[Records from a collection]

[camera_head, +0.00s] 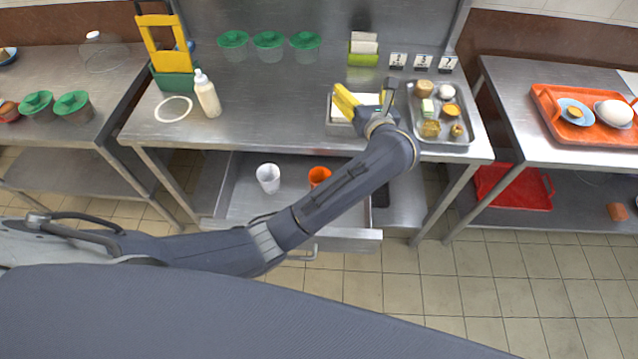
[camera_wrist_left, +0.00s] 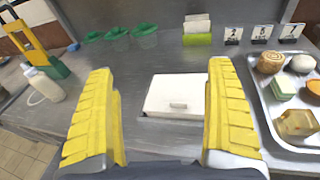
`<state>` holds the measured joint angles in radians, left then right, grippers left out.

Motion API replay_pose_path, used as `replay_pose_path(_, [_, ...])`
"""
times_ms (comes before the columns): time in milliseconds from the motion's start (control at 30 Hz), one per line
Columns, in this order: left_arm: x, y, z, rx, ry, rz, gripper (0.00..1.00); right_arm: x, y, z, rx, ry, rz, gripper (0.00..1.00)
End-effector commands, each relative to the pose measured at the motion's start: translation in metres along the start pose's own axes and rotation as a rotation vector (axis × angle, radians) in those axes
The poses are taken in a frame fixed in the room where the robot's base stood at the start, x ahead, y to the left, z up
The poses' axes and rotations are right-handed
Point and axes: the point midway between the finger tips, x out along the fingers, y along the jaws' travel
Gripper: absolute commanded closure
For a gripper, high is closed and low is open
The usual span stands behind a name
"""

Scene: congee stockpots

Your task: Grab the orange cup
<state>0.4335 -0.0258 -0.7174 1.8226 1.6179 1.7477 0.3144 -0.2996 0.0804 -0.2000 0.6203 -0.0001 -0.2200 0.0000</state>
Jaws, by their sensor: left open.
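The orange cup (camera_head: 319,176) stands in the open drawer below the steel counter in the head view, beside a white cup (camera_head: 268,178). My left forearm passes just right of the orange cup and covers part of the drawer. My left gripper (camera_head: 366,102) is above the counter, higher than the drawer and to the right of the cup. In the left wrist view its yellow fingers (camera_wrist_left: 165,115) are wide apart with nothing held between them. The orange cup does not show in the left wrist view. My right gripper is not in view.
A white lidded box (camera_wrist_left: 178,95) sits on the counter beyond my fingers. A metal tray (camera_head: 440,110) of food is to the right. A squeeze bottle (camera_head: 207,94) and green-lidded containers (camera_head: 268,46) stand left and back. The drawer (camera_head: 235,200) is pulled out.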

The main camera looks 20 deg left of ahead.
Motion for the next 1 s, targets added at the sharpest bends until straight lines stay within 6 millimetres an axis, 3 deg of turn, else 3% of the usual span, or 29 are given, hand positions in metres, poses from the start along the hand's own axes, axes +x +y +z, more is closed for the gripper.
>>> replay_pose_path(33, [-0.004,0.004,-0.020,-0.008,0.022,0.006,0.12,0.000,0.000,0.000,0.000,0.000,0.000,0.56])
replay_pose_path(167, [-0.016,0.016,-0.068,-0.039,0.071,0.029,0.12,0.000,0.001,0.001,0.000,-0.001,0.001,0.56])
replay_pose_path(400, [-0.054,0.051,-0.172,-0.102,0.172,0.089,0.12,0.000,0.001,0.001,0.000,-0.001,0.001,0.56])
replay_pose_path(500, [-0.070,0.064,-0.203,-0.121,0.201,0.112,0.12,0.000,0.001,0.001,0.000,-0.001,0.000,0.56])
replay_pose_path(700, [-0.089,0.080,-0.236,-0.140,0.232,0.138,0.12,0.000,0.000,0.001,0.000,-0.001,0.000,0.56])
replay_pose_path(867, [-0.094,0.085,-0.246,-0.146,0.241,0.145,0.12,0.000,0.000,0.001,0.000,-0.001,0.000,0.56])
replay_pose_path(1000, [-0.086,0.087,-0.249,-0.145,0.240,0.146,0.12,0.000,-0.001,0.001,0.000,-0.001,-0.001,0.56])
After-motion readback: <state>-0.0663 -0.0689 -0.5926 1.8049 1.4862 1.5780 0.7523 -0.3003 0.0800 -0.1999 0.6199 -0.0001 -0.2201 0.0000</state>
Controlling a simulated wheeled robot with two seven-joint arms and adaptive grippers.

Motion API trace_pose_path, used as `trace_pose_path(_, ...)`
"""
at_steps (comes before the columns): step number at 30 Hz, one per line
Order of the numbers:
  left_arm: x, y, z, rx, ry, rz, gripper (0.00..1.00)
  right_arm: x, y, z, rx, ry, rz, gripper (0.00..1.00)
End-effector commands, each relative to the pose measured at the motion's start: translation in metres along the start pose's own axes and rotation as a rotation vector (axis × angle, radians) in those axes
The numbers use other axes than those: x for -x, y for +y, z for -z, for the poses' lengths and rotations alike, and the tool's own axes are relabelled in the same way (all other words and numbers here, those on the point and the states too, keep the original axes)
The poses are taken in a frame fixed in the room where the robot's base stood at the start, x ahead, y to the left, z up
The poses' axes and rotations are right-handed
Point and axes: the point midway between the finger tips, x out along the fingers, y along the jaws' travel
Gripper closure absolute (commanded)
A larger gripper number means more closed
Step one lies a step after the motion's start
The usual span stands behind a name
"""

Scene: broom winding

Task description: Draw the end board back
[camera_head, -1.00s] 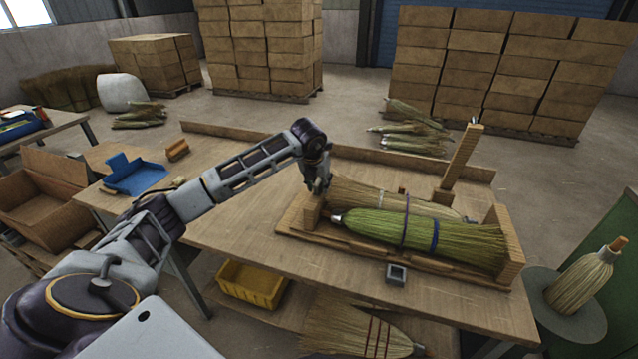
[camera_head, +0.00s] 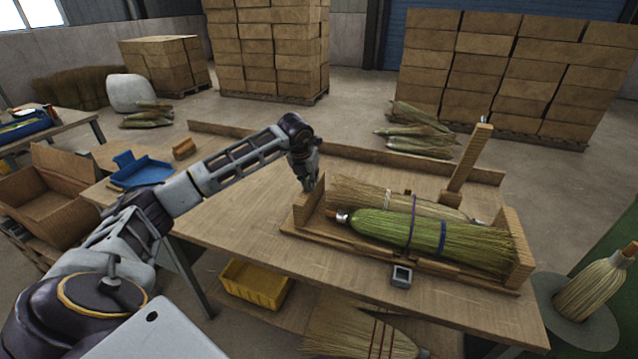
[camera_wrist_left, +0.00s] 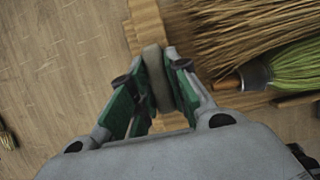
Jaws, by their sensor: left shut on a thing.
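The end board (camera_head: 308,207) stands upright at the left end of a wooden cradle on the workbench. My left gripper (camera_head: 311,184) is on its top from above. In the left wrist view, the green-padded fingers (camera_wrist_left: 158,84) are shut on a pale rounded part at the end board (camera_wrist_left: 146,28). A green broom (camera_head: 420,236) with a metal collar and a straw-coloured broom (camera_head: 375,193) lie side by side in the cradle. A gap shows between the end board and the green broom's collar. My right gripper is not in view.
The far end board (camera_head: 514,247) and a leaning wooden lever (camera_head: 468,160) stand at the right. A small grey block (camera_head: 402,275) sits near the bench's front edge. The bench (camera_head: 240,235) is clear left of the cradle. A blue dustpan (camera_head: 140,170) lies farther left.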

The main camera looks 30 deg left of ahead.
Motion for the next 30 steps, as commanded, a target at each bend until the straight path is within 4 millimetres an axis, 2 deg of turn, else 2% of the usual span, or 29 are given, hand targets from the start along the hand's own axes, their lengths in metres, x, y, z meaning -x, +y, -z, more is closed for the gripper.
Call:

==

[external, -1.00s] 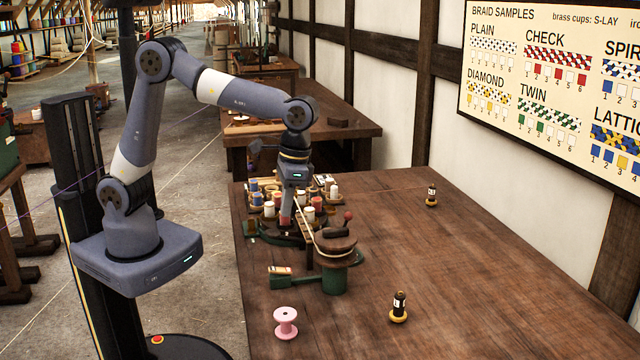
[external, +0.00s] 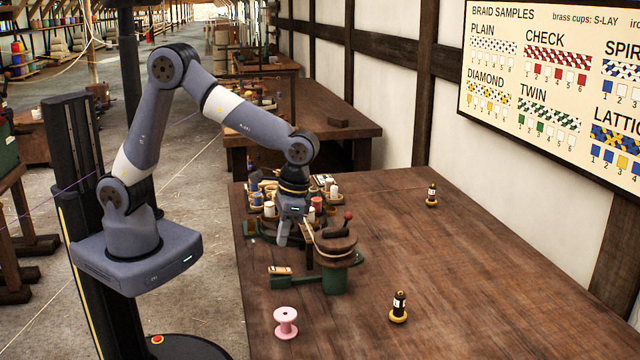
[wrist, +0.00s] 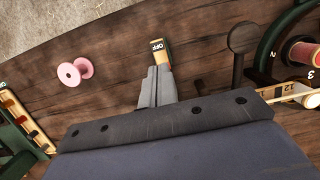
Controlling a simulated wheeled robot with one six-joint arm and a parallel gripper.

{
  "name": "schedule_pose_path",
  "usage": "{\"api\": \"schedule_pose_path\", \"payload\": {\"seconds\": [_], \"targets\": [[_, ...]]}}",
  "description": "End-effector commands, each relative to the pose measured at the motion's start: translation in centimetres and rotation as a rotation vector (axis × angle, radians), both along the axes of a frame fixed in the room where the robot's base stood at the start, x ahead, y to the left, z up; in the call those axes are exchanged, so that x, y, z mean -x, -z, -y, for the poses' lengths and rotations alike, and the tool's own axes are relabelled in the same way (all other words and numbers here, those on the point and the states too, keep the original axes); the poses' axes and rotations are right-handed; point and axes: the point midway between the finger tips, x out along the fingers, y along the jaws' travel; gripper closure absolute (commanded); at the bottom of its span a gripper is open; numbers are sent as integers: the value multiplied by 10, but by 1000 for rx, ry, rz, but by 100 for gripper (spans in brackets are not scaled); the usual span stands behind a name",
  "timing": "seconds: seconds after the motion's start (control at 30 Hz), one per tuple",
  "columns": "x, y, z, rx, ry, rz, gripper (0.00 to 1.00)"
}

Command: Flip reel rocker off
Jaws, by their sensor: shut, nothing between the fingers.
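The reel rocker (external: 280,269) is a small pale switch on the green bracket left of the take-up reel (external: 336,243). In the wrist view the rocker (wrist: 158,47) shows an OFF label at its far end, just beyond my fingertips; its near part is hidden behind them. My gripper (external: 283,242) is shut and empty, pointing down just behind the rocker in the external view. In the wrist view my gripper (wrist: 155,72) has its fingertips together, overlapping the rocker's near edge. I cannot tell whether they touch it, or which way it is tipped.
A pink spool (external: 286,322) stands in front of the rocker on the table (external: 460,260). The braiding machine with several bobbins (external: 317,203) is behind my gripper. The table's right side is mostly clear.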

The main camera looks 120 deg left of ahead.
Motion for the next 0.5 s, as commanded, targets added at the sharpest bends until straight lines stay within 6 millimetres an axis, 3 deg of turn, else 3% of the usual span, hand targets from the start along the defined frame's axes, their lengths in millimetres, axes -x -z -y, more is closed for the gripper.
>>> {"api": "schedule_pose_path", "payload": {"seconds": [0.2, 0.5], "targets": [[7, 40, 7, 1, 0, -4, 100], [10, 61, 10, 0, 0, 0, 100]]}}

---

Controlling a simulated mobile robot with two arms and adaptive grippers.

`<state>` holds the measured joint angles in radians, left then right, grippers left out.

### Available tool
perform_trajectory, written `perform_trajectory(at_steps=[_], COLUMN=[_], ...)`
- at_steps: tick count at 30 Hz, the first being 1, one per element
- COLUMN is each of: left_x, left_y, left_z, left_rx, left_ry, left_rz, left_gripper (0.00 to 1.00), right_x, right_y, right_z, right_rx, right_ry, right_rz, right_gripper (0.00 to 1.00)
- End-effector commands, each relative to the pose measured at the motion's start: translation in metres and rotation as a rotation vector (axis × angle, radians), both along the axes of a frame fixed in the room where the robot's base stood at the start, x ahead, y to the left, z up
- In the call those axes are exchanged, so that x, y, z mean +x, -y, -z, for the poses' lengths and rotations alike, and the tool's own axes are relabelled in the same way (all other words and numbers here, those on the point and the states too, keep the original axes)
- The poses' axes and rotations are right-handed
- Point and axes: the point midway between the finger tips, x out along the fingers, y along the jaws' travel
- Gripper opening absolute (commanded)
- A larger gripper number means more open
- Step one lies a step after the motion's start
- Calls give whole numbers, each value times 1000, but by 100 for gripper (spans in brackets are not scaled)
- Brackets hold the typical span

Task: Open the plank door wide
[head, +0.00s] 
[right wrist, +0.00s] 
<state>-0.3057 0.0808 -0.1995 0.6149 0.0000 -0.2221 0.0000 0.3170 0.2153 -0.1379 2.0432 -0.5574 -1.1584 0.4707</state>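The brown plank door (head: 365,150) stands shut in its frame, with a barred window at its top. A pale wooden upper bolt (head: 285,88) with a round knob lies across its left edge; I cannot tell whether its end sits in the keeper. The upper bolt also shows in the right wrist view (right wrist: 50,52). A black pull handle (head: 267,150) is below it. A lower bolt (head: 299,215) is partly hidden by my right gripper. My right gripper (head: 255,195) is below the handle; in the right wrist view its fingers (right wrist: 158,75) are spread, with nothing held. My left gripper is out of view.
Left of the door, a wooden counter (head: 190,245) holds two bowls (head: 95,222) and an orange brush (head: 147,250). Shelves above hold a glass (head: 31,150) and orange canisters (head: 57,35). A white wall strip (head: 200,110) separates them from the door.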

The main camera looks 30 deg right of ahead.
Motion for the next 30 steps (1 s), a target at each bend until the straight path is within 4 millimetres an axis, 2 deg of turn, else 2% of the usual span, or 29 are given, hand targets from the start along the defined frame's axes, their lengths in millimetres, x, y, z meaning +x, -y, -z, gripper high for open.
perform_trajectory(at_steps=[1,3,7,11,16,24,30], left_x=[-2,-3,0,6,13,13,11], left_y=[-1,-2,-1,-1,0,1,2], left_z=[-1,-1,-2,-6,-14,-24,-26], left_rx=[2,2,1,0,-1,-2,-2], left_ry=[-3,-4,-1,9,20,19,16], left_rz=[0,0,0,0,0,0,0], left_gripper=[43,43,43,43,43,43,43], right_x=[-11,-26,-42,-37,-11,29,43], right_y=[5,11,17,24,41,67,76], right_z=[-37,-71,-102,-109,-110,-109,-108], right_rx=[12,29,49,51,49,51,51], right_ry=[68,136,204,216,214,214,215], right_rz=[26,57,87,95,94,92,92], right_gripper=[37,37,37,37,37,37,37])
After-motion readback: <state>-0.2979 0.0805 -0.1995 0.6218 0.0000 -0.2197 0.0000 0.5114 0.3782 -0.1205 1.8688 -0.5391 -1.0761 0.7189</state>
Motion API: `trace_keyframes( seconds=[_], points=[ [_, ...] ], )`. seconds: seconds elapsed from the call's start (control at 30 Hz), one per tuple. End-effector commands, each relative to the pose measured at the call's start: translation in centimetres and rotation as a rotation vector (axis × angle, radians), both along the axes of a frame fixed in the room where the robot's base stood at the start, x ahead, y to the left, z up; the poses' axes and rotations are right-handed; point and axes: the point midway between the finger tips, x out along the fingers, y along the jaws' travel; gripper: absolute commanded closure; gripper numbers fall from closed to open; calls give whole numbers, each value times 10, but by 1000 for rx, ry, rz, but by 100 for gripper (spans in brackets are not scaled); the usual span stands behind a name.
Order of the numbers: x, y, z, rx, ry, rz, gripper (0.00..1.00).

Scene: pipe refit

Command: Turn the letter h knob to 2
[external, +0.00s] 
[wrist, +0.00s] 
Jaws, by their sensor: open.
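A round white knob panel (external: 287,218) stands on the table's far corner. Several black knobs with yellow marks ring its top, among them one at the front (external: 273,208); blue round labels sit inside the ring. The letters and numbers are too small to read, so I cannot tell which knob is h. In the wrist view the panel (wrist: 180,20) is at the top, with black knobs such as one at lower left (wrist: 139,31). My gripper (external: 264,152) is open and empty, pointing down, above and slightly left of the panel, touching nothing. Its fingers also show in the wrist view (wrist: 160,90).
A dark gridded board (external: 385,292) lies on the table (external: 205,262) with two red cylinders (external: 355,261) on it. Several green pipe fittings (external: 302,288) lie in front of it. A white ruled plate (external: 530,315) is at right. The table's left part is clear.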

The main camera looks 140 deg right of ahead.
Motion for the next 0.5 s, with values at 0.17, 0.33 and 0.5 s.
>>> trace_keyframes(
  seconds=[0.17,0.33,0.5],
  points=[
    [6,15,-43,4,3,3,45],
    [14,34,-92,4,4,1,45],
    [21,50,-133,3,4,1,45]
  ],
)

**Exercise:** Among the records above, find each line holding the string "simulated" and pull it out.

**The output:**
Controlling a simulated wheeled robot with two seven-joint arms and adaptive grippers.
Controlling a simulated wheeled robot with one six-joint arm and a parallel gripper.
Controlling a simulated mobile robot with two arms and adaptive grippers.

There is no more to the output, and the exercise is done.